Exercise prompt> Count the lines below that contain "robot". Give only the number.
___
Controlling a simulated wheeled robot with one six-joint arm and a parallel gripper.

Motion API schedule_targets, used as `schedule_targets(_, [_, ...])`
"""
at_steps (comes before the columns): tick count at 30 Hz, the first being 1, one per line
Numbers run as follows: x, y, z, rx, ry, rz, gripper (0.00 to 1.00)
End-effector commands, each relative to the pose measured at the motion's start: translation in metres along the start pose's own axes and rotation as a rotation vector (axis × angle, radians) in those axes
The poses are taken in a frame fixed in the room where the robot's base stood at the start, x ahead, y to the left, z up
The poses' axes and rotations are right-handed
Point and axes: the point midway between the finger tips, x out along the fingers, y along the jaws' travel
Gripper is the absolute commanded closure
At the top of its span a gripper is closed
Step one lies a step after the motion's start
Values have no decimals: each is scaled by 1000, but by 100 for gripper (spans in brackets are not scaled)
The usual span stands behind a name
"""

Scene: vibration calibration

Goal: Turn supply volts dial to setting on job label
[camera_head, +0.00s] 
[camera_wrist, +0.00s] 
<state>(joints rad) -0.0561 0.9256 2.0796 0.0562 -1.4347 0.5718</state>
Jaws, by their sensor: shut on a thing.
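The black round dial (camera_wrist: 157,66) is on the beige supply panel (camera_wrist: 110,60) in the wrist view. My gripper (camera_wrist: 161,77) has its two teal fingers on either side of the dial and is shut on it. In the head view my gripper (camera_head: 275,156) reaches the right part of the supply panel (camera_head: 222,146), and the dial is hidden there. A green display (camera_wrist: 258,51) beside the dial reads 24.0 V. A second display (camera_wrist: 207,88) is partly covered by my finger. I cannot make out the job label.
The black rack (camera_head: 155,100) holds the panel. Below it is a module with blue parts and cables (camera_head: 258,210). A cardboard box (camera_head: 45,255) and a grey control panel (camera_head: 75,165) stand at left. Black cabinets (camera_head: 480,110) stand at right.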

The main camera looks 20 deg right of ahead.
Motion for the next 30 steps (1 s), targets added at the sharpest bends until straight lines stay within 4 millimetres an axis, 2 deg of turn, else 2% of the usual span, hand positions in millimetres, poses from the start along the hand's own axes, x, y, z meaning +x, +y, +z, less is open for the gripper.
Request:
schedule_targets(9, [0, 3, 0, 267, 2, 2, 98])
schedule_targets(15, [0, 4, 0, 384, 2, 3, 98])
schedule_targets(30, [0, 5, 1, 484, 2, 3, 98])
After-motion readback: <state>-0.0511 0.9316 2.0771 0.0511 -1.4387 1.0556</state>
___
Answer to the exercise> 2